The yak butter lamps burn with a pale orange glow in the morning mist. Despite the early hour, there is already a throng of devotees headed out on their morning puja. I join them, streaming up the hill to the Swayambhunath temple, and am jostled by impish children racing up and down the steep and seemingly endless flight of steps.
When, at last, I crest the hill - to the sight of a gleaming vajra (carved thunderbolt - pictured above) and the giant stupa - the press of bodies is as relentless as at the base. I am swept along by the crowd. All around me are hands spinning prayer wheels, and voices murmuring and chanting. By the shrines that dot the summit sit groups of women swathed in bright winter shawls, selling what at first glance appeared to be a harvest of mushrooms but, on closer inspection, turned out to be butter lamps. The air is thick with the scent of butter lamps - some burning bright, others choking smokily - and the slightly sour smell of a hurriedly-washed humanity.

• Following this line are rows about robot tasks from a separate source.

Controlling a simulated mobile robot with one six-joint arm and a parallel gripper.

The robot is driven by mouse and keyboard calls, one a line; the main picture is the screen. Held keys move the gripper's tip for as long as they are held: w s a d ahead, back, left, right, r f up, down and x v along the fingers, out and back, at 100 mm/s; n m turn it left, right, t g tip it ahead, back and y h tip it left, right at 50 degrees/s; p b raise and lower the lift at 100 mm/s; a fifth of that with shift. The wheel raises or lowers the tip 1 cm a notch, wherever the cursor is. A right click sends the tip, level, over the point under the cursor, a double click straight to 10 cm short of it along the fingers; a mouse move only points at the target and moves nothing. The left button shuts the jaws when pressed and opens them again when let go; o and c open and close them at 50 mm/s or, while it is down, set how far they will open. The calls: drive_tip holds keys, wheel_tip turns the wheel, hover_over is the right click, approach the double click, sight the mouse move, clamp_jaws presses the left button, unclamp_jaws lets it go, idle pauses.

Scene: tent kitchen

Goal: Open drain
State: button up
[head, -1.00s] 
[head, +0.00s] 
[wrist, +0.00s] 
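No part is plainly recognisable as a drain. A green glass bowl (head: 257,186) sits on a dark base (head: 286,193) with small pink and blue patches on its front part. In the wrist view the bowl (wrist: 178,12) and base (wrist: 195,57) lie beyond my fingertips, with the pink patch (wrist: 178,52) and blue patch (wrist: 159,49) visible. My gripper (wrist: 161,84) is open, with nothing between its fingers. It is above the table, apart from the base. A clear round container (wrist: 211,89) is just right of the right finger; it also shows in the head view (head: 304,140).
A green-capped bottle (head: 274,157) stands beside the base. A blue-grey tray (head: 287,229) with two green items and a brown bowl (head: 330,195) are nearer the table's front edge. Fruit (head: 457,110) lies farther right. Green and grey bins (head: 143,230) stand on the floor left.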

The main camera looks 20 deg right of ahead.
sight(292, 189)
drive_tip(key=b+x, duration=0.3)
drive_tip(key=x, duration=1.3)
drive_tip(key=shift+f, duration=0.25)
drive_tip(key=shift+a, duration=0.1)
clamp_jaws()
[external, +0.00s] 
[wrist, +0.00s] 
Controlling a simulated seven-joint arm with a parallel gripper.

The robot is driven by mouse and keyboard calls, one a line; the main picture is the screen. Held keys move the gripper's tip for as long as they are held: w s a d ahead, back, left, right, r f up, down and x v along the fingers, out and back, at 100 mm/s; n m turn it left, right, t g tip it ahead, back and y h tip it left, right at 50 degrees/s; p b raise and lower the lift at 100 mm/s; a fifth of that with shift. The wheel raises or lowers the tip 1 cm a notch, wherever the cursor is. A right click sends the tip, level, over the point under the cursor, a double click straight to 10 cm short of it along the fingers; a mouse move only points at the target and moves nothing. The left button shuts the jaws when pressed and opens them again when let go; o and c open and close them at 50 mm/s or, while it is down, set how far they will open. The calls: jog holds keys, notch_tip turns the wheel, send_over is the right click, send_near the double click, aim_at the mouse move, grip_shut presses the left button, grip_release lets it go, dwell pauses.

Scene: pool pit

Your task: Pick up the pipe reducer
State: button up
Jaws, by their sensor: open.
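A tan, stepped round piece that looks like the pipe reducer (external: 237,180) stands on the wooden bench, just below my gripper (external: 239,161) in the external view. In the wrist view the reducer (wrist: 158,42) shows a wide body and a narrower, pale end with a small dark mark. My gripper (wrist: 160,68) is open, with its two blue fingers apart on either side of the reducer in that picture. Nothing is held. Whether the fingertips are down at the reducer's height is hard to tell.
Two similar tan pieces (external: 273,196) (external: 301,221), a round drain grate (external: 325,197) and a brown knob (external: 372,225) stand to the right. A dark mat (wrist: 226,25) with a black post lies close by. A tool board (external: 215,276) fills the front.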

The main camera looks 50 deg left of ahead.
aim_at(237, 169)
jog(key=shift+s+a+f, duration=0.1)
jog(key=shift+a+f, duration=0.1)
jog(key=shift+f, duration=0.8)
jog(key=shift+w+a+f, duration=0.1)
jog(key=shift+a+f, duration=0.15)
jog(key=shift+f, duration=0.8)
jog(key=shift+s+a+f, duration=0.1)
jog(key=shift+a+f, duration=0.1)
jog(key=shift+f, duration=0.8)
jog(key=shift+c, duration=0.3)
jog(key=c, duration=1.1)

Of the famed monkeys there are a few - mostly docile, and huddled drowsily together against the morning chill. The pigeons, however, were everywhere, rising in huge flocks like a plague of flies, circling wildly, and then descending again to peck frenziedly at the grain scattered by the faithful. The roofs and eaves of the shrines were fouled with their droppings, as were the corners of the temple grounds yet unswept or untrodden by the trampling feet. I am not a friend of pigeons, but worst of all were the mange-ridden temple dogs - half-starved, with their snarling tempers and black, patchy fur - the very hounds of hell.